* _INPUT_
— begin —
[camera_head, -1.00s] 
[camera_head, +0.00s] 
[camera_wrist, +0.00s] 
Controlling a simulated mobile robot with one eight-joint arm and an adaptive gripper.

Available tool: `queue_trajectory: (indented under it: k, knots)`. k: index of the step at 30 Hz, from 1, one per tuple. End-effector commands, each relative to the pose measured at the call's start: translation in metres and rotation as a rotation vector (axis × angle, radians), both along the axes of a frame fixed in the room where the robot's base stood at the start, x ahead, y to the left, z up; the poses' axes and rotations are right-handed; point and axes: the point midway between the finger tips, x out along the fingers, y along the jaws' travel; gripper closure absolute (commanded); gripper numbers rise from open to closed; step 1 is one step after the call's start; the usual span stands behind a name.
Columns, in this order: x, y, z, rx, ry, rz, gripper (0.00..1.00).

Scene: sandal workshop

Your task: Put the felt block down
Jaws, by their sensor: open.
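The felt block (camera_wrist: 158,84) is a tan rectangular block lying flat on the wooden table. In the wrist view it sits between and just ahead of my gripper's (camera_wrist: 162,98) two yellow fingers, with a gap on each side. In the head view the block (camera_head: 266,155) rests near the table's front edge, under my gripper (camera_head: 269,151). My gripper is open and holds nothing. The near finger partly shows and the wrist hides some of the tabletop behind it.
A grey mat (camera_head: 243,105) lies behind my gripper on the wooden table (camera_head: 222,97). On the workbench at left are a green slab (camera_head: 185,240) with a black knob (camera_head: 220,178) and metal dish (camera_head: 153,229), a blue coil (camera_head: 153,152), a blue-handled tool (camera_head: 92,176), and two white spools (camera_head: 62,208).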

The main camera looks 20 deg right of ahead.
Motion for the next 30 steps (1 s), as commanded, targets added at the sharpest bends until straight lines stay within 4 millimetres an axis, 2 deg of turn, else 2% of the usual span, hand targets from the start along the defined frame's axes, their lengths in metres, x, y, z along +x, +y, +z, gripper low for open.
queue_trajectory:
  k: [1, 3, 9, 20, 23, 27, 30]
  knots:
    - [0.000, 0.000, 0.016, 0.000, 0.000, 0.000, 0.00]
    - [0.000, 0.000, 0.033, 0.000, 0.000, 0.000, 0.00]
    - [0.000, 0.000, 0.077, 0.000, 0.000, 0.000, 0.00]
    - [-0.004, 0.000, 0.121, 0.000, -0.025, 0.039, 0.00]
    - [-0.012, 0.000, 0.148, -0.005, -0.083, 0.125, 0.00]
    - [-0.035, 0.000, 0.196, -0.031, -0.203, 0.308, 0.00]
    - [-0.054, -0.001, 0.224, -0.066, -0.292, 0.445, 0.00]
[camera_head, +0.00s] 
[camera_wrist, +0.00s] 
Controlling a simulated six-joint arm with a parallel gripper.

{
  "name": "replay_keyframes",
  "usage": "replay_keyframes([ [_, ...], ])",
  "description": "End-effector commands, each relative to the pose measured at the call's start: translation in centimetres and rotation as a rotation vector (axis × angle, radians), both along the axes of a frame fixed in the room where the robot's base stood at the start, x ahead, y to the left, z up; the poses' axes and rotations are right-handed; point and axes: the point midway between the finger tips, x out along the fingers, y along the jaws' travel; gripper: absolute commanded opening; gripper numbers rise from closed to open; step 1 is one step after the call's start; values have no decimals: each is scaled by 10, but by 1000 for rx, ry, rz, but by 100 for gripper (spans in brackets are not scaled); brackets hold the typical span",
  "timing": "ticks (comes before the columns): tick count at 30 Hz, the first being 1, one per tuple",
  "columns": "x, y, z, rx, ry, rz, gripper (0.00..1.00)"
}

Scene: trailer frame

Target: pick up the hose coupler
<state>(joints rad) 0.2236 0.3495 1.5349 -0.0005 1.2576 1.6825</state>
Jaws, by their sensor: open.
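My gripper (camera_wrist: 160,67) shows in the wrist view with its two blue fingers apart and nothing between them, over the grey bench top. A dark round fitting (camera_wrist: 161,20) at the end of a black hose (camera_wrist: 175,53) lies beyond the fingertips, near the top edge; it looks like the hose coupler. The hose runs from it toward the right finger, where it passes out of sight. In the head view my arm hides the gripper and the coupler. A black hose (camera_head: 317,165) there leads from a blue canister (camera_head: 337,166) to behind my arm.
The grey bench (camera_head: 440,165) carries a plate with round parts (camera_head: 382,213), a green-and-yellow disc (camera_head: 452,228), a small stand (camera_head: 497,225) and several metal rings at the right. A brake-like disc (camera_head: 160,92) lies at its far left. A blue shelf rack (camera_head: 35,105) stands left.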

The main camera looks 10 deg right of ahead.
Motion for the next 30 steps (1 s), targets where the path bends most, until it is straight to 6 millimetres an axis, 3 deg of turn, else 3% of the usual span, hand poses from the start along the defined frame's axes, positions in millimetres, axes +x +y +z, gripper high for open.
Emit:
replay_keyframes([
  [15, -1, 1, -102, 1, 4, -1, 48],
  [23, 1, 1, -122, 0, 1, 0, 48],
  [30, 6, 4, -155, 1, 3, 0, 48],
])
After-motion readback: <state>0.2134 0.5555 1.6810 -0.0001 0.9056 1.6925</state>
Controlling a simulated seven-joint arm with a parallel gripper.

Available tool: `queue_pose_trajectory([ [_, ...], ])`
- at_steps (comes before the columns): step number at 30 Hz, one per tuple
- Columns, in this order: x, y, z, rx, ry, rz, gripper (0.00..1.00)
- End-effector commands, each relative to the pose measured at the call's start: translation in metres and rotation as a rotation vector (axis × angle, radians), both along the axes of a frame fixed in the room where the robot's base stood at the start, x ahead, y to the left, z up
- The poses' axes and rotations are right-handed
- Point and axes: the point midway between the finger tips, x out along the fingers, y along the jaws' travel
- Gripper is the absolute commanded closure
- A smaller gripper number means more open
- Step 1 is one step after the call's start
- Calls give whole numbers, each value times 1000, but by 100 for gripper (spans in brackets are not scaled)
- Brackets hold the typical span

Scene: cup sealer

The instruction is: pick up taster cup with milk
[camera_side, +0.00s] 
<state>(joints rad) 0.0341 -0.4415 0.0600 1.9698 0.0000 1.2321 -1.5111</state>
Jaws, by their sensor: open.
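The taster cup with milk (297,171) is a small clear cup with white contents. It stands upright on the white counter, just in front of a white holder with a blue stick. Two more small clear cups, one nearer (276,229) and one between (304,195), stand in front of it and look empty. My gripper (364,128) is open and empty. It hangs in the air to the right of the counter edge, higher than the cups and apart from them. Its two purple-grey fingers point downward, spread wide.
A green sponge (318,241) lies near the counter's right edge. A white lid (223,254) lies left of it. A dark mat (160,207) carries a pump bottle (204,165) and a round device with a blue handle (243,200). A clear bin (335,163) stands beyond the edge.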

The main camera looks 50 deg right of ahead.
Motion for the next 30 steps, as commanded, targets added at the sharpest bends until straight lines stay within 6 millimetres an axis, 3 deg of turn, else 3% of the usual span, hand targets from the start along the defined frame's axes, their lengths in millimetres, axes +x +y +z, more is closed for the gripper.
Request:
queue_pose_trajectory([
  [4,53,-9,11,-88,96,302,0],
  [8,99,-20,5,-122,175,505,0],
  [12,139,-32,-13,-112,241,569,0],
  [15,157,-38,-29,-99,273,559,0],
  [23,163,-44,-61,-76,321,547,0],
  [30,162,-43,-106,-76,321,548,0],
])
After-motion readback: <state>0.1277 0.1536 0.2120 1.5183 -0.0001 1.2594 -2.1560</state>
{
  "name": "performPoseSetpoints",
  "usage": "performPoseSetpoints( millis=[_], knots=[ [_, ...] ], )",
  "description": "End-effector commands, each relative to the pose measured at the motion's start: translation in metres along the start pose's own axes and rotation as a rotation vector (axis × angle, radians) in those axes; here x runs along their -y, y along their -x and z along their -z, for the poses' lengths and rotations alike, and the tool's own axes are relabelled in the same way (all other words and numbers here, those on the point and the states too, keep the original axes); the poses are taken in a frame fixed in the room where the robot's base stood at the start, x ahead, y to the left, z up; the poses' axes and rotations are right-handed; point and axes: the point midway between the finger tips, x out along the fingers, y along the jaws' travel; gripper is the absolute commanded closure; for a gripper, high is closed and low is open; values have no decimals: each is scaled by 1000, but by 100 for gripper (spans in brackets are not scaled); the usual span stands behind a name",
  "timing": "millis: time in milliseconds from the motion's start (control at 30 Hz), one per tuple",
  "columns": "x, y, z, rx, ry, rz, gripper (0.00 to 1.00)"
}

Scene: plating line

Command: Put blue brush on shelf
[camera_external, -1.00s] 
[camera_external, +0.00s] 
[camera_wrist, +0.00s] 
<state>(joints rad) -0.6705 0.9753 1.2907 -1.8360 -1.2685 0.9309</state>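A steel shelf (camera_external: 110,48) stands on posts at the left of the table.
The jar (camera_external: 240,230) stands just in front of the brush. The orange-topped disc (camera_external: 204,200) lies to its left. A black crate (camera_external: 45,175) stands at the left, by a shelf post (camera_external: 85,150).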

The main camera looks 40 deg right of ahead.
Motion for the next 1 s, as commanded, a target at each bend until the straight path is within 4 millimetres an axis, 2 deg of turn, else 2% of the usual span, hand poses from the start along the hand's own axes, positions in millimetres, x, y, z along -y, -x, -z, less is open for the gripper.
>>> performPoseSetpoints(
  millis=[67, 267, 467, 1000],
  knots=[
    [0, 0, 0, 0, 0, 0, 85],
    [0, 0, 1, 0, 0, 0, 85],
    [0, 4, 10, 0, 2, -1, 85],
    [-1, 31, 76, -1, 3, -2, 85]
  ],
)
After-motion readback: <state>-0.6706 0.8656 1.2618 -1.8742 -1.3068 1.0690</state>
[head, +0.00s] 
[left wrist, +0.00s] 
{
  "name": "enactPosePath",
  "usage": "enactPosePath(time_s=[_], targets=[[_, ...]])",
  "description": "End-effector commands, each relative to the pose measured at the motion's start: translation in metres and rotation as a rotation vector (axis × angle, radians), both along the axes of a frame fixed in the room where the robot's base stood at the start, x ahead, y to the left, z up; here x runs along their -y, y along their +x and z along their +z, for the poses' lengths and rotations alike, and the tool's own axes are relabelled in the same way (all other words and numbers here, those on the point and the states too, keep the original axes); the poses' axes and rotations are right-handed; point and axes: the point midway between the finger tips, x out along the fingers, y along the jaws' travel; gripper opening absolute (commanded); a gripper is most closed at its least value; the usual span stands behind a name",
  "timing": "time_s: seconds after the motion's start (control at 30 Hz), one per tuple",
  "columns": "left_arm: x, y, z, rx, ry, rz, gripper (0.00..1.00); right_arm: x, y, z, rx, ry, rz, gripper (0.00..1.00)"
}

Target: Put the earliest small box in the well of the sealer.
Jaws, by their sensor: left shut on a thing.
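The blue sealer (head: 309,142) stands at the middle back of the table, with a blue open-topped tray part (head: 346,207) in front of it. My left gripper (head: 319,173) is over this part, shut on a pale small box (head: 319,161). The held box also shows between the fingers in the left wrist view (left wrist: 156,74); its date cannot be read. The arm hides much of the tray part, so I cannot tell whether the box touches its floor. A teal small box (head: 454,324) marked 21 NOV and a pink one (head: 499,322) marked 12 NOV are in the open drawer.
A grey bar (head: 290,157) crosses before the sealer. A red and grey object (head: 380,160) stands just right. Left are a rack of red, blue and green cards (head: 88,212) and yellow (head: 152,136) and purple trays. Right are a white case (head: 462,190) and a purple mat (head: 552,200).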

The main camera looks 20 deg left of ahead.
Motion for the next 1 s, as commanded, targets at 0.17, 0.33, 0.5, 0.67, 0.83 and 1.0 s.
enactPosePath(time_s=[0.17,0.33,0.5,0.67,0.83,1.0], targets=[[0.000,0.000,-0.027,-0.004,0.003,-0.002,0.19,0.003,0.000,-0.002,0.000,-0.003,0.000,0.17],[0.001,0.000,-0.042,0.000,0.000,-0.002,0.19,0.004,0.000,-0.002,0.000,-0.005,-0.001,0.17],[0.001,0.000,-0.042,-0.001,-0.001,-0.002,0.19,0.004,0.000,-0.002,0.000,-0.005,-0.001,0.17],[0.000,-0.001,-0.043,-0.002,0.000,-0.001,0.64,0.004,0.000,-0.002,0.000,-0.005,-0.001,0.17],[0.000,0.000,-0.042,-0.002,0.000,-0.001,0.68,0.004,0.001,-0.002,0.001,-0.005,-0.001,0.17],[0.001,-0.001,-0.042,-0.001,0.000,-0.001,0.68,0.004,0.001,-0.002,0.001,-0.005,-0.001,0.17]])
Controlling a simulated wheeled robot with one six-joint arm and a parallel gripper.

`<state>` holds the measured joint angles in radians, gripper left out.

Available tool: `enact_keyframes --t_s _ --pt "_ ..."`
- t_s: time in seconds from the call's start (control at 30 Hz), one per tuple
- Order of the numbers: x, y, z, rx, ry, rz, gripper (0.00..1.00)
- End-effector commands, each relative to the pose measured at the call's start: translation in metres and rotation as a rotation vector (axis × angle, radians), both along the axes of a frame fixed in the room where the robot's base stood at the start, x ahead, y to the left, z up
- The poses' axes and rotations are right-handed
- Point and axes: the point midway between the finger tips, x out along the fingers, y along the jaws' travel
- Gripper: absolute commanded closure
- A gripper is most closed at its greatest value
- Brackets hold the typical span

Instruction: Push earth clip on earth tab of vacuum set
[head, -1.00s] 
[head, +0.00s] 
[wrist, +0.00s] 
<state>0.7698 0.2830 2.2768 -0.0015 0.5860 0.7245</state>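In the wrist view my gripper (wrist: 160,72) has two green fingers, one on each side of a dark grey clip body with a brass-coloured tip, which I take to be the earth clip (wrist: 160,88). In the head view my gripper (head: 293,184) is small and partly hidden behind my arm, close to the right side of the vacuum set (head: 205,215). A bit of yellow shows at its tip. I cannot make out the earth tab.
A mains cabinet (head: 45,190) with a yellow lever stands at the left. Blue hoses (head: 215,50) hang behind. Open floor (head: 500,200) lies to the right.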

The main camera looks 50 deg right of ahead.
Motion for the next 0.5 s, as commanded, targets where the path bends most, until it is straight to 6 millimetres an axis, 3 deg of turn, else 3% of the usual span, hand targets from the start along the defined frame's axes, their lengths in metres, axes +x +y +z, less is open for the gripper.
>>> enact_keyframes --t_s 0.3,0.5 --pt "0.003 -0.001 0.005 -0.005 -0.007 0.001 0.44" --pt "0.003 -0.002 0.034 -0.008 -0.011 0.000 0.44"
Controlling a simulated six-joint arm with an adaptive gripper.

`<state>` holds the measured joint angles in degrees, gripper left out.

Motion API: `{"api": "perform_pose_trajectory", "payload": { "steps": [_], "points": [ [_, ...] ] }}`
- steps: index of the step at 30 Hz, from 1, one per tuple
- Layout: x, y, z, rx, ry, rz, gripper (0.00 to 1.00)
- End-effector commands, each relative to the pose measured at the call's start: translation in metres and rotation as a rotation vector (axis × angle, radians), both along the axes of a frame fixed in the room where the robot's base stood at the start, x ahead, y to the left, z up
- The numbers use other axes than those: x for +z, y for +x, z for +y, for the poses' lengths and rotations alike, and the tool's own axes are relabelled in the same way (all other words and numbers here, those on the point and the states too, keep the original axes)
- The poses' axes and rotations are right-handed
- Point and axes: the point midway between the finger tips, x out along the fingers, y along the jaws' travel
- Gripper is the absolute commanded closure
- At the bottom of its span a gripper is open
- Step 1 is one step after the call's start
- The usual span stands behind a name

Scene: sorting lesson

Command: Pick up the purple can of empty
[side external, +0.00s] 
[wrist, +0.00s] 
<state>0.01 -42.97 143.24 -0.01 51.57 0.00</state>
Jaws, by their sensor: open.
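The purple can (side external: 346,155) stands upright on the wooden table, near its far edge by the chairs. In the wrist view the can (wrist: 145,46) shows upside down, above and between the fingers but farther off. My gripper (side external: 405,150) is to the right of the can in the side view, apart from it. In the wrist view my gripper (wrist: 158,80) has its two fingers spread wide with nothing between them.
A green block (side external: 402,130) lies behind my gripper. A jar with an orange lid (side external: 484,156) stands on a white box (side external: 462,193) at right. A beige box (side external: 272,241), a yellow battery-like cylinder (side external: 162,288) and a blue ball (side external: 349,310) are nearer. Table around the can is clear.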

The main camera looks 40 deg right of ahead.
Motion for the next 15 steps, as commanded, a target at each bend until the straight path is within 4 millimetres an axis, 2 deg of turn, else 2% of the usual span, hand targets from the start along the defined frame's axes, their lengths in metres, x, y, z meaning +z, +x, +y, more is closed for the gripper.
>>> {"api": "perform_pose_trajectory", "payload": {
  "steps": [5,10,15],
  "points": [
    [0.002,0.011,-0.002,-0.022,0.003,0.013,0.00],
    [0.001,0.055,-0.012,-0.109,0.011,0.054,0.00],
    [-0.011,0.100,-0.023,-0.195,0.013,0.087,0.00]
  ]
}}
— end —
* _AIM_
Tally how many lines of the data include the word "relabelled". Write the number and nothing else.

* _THE RESPONSE_
3